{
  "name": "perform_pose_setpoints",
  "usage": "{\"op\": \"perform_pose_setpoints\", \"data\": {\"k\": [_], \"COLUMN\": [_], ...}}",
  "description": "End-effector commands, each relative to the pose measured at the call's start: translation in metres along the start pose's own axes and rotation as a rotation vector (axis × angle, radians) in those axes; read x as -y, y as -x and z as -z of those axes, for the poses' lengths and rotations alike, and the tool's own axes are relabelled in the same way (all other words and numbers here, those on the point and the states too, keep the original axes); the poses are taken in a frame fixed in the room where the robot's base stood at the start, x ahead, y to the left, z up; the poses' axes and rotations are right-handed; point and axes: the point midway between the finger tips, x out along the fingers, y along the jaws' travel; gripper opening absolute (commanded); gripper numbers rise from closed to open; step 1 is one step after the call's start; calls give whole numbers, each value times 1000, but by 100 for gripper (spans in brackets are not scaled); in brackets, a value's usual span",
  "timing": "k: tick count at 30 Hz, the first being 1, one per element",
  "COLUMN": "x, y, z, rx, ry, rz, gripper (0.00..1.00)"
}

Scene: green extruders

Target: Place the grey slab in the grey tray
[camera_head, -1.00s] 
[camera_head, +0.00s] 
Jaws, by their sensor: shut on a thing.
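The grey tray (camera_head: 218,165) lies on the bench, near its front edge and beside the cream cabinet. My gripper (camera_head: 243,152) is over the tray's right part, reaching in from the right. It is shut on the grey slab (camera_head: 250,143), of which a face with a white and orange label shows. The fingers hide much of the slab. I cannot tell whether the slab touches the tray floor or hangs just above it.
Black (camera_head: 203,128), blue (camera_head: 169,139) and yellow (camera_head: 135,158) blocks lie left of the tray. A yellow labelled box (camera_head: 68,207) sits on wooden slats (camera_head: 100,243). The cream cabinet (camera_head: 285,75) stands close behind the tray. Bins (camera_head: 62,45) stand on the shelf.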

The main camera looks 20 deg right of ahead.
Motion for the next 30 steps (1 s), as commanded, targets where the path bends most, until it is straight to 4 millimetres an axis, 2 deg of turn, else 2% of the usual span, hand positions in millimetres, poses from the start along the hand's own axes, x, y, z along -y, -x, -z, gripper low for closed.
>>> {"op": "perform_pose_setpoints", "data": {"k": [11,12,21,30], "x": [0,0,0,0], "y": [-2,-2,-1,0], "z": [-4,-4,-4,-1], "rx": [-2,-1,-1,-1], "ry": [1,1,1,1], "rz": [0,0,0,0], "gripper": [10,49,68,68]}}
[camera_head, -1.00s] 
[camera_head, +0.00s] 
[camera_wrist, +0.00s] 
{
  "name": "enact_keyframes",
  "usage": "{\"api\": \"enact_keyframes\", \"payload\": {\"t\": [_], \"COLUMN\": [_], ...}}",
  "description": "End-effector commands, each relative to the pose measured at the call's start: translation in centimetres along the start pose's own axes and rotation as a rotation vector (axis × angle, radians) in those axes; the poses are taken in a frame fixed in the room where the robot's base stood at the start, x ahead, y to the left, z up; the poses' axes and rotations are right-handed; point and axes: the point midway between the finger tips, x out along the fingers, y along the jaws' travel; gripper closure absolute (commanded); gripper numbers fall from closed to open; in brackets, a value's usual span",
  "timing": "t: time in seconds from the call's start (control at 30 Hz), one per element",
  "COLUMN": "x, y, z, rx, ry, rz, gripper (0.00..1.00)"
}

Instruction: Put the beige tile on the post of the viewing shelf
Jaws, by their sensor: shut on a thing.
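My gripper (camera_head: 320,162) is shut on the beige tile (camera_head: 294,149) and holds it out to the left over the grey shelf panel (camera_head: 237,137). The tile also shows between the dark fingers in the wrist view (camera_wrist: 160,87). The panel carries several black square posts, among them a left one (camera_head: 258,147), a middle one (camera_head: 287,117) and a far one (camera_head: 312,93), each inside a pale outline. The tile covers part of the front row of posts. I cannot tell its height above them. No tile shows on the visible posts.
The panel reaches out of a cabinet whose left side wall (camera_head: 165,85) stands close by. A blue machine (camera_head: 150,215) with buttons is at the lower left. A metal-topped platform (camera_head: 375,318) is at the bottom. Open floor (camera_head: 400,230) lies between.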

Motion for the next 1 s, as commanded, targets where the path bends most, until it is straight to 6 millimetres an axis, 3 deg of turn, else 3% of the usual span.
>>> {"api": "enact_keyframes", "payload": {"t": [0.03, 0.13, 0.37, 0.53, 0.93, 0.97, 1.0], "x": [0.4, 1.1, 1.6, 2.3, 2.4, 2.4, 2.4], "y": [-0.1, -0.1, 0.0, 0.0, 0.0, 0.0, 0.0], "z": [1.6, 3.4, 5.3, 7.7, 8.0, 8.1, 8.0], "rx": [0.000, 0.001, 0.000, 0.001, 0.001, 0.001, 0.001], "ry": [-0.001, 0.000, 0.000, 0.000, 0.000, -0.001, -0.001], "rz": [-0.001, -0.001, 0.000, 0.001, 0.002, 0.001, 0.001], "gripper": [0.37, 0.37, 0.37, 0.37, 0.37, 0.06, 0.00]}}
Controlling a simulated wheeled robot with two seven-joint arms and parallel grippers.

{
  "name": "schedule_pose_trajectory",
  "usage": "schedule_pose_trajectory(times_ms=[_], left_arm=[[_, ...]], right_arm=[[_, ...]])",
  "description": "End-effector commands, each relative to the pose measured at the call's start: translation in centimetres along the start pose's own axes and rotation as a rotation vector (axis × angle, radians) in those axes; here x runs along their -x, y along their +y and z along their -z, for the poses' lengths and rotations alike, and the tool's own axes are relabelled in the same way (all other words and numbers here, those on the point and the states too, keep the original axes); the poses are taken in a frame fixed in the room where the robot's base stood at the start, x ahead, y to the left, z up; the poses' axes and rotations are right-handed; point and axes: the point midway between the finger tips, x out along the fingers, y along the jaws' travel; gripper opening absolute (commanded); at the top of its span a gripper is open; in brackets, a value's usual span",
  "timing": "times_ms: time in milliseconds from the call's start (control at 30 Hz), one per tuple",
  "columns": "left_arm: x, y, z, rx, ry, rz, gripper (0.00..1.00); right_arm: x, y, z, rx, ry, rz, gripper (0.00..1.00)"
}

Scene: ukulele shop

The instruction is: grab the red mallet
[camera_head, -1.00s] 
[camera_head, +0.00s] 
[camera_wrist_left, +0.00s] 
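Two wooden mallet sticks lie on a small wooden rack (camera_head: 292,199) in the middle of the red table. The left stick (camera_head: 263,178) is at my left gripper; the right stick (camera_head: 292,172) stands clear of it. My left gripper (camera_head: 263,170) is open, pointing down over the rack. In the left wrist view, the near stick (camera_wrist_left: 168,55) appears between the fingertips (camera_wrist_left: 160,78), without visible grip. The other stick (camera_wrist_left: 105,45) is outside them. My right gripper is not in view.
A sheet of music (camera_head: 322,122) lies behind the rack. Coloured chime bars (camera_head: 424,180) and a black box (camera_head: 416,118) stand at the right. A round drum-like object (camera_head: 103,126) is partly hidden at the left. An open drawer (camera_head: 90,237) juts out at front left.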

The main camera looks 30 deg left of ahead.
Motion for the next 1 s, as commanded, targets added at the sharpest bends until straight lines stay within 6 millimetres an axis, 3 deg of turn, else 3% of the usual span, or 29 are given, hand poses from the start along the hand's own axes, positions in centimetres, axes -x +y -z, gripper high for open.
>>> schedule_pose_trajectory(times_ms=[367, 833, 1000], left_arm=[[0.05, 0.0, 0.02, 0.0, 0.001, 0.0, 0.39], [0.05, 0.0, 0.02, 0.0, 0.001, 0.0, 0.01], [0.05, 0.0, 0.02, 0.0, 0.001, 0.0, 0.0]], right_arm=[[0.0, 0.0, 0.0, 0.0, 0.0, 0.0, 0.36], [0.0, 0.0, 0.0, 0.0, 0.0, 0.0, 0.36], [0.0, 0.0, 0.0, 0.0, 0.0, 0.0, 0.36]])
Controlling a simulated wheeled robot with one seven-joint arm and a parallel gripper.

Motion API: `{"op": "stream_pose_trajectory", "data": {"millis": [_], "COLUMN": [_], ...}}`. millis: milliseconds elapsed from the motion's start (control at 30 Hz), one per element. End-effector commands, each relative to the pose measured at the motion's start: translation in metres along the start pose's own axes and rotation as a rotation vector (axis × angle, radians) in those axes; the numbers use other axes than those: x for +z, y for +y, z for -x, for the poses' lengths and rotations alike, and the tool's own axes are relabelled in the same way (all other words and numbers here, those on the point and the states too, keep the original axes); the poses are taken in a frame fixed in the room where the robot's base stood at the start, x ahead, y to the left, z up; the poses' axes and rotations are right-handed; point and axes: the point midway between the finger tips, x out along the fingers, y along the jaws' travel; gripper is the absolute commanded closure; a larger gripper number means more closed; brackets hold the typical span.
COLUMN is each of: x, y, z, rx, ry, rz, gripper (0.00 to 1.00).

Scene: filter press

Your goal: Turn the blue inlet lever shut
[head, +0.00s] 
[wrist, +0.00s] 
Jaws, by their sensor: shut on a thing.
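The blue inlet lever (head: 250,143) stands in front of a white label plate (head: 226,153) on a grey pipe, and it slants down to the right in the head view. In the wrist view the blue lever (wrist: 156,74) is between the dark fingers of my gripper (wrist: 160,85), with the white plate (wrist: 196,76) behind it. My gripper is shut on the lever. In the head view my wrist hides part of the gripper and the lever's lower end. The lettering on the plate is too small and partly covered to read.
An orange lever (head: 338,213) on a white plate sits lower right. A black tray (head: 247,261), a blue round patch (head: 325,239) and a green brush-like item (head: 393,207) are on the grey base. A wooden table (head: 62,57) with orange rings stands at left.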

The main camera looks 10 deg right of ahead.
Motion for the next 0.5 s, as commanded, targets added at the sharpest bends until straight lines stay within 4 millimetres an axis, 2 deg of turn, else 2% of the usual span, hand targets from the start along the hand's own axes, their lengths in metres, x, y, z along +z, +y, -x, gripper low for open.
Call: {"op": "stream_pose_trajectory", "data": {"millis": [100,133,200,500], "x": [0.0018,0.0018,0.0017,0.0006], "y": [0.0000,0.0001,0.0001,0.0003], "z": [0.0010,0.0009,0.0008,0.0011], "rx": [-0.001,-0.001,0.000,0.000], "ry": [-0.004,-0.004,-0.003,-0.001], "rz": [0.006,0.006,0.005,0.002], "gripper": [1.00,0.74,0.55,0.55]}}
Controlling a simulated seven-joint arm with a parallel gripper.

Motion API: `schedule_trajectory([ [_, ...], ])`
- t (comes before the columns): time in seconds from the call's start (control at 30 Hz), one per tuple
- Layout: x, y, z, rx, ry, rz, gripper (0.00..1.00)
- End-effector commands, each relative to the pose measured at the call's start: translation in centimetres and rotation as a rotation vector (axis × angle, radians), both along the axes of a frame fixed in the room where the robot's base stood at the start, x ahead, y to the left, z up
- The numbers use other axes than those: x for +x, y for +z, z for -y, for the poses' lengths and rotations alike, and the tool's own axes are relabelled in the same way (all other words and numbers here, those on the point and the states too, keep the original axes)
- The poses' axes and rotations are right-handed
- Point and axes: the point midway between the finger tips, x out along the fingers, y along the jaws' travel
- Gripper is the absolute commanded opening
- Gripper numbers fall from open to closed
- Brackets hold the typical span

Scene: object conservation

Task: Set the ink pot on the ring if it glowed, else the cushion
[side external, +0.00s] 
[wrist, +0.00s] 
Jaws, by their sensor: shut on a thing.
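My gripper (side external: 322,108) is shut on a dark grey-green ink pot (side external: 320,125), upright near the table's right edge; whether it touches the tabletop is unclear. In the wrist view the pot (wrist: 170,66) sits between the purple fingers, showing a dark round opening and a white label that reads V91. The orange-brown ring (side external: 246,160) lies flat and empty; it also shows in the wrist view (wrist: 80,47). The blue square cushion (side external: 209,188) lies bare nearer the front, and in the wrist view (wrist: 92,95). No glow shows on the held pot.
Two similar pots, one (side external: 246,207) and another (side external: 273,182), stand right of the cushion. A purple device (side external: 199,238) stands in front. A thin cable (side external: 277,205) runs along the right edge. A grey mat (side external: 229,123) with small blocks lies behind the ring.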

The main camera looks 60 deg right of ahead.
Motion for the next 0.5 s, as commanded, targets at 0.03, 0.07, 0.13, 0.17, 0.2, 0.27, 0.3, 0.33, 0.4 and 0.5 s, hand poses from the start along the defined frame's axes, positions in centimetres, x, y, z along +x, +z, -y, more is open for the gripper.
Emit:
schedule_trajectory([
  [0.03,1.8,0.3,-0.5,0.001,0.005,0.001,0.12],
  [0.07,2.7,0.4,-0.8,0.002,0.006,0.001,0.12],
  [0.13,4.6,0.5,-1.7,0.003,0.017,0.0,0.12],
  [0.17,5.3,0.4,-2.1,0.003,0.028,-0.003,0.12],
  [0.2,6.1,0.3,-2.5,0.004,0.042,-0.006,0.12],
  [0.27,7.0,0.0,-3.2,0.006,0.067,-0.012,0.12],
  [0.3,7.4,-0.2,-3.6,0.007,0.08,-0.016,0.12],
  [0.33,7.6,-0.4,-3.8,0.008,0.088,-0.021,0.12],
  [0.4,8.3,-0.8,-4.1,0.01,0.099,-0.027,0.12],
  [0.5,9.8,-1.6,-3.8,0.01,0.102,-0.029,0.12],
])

• • • •

WORK TO COMPLETE
From the material above, count the lines that include "name" and give only the total.

WRITTEN ANSWER
3